If the country is put right and INEC is doing the right thing, by the grace of God   I’m still around to be able to reach out to all of these people and then everybody will listen to me again. I enjoy a lot of respect amongst Igbo. To what extent has the system, even INEC allowed me to do that? I’m back in APGA; I’m not vying for anything anymore, I cannot be the chairman again after 21 years. All I’m doing now is to see how APGA can engage the rest of Nigeria and contribute to nation building, but they are not doing that.

How can the insecurity in Nigeria be tackled?
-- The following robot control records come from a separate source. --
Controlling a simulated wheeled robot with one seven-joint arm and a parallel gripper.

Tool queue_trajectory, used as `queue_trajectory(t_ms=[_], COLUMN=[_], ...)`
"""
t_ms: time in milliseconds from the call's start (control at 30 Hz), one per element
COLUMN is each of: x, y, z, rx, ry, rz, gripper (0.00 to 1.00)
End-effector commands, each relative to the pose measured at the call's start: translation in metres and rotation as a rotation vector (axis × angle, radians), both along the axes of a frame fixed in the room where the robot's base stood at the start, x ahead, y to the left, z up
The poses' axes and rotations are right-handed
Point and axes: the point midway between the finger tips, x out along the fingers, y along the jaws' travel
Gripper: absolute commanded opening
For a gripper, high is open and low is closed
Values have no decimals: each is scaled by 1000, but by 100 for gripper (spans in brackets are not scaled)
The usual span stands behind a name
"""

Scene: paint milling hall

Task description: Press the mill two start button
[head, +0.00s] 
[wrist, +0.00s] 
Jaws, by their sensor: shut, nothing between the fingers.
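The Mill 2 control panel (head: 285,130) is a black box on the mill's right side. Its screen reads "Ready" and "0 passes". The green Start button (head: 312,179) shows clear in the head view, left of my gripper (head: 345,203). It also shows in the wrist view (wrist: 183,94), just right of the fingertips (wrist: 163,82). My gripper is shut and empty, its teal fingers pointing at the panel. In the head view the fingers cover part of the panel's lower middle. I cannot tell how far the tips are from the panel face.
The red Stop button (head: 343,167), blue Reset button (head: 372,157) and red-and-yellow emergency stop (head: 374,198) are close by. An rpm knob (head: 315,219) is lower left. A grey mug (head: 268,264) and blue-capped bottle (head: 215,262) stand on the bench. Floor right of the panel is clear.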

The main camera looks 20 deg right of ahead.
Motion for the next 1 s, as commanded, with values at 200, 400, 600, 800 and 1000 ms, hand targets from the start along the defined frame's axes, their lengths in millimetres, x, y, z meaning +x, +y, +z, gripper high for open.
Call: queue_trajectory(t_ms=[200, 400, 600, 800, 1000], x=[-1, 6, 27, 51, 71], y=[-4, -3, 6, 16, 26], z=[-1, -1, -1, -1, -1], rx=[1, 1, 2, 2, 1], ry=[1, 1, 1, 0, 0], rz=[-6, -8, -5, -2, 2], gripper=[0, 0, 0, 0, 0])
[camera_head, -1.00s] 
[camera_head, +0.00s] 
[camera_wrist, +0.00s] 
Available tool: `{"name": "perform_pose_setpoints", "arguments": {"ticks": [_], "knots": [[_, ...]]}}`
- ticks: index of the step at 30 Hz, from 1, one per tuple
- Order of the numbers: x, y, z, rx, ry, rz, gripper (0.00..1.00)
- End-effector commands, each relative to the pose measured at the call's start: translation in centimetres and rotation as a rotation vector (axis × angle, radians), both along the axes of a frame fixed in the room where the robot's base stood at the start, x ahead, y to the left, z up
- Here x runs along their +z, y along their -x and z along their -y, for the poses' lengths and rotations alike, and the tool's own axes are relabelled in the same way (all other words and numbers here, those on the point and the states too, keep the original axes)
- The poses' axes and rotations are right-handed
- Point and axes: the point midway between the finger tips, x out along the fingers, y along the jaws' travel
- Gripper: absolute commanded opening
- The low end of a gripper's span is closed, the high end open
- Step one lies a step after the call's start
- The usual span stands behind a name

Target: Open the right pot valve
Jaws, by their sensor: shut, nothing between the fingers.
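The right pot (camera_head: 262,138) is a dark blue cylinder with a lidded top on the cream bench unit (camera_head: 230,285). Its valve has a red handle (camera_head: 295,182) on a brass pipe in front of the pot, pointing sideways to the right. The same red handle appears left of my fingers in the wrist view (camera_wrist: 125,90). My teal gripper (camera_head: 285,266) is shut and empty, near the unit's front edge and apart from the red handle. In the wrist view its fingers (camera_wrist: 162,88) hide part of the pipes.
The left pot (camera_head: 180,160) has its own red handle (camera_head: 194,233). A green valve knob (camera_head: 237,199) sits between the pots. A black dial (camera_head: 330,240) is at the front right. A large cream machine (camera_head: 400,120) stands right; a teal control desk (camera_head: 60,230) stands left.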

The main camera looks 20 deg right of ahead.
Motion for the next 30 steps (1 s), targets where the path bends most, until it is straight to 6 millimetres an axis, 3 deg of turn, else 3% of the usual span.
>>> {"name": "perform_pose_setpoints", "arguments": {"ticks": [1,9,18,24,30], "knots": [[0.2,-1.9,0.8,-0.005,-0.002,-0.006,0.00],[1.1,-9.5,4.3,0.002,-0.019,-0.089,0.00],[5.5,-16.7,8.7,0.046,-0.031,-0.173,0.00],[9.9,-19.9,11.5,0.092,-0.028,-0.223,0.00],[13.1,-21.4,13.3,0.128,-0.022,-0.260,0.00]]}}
If the president wants insecurity in Nigeria to be resolved even before constitutional amendment, he should as commander in chief, direct the police authorities to deploy all police officers from the position of Divisional Police Officer (DPO) down to their states of origin and local governments of origin so that policing can be effective. How can you take an Igbo man to put him in Sokoto; a Christian who doesn’t understand one word of Hausa; he doesn’t understand the religion, he doesn’t know what he would do to be called blasphemy? How do you expect him to perform in that area? You bring somebody form the North to the South East, he doesn’t understand the language or speak English. He can only speak his language and he is there extorting money, not policing. So, you don’t even need these Amotekun, Ebube Agu and the rest of them. Send the policemen at that level to their places of origin where their policing will be effective and then come back and deal with the issue of constitutional restructuring of the security architecture.

Everybody is looking up to Tinubu to show that which he has preached before he became the president. He has a golden opportunity to make himself the father of Nigerian federalism if he wants to, just like Zik was the father of Nigerian nationalism.